* BEGIN SOURCE RECORDS *

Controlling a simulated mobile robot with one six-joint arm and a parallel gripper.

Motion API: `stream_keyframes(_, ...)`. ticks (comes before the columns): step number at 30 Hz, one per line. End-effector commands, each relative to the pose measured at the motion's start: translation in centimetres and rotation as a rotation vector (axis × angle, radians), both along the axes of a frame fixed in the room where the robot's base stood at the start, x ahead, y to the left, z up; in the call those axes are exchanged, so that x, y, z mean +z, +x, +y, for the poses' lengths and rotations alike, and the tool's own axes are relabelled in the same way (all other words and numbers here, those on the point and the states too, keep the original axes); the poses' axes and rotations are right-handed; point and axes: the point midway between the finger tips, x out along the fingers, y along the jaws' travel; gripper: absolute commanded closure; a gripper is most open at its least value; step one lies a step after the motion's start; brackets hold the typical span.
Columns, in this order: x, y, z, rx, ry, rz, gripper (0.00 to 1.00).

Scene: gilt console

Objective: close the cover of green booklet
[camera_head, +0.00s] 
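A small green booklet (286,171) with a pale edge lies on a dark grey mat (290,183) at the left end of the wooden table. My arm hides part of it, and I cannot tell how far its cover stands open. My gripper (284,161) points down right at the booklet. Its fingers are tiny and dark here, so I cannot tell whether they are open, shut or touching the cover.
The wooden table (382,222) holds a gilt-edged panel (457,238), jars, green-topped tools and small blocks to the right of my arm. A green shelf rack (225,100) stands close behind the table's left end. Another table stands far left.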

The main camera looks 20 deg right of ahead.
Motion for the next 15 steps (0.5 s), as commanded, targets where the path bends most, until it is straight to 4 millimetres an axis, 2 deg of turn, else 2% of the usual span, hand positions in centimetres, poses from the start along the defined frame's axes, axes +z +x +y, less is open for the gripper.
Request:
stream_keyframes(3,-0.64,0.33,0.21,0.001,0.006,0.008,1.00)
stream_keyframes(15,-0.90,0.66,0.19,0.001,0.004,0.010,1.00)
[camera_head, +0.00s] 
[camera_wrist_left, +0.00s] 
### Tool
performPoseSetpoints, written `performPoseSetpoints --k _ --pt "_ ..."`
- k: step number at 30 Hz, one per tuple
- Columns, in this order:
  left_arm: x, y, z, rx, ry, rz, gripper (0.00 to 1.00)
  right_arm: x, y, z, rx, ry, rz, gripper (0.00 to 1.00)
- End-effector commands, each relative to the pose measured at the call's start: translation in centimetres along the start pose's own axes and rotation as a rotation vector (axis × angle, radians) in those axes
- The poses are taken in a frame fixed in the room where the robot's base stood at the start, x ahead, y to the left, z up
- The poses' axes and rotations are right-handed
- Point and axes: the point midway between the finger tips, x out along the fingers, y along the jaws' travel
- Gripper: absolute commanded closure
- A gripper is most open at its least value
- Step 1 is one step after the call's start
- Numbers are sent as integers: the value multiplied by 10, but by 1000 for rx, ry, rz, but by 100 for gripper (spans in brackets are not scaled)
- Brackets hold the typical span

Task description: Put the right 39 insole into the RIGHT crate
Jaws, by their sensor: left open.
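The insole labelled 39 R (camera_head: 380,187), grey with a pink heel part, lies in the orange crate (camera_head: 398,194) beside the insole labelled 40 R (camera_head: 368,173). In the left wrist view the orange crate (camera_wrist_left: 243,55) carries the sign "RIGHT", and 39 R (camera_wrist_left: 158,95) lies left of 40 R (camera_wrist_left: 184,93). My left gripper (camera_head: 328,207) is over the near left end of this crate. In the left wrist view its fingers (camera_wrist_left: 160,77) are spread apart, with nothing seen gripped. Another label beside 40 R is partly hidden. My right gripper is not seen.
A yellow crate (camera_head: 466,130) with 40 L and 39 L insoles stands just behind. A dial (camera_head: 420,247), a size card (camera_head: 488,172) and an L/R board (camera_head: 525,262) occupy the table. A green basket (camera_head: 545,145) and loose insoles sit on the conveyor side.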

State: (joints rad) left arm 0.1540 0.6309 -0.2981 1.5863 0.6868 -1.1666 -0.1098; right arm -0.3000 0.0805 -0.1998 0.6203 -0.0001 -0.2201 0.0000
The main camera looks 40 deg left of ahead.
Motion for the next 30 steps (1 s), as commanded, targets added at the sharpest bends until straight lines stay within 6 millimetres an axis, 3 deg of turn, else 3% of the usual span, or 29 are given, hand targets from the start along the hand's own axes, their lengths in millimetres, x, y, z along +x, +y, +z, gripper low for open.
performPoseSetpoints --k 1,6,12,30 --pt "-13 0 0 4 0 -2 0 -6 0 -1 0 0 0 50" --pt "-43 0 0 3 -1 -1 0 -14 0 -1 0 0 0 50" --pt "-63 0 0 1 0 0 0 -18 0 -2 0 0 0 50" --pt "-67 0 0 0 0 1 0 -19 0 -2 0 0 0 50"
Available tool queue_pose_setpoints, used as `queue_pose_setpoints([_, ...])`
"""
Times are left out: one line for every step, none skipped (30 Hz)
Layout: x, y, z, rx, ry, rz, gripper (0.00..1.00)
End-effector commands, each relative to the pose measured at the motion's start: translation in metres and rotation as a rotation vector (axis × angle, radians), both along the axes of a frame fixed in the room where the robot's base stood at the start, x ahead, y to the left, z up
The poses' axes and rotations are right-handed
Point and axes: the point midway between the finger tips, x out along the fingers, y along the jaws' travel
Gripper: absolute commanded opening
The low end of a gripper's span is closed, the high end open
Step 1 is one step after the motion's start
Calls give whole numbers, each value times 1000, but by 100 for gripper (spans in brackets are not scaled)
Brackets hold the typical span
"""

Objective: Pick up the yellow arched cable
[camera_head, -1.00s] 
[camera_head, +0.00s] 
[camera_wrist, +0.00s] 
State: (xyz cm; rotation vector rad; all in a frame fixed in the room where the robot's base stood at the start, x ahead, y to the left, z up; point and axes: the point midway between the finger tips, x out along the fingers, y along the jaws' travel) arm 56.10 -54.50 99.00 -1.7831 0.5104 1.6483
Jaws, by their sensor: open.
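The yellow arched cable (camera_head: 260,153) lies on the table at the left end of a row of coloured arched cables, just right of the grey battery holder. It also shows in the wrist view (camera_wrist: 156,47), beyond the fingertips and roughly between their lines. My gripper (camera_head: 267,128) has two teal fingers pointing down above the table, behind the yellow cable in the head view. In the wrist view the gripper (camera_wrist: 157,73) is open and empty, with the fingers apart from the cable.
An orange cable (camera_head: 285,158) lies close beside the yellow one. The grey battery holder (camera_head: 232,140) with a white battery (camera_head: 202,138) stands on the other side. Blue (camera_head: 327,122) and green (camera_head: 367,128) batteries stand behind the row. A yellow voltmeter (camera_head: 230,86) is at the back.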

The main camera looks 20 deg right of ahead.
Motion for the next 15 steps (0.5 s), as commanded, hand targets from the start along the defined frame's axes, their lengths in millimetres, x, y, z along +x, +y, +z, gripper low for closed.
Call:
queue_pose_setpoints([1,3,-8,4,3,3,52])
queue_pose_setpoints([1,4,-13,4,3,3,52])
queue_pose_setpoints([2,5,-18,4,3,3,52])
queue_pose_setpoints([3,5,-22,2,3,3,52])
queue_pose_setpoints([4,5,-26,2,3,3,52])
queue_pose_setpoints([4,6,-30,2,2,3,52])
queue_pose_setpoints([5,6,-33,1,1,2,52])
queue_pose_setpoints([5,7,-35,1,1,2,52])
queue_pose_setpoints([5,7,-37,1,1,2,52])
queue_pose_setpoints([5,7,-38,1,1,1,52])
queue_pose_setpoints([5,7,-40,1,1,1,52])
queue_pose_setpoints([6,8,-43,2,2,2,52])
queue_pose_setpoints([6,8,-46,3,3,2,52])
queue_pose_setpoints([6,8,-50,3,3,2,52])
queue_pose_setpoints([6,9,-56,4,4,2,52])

* END SOURCE RECORDS *

#### EXERCISE DIRECTIONS
Collect each line above holding the string "spans".

#### WRITTEN SOLUTION
- Numbers are sent as integers: the value multiplied by 10, but by 1000 for rx, ry, rz, but by 100 for gripper (spans in brackets are not scaled)
Calls give whole numbers, each value times 1000, but by 100 for gripper (spans in brackets are not scaled)

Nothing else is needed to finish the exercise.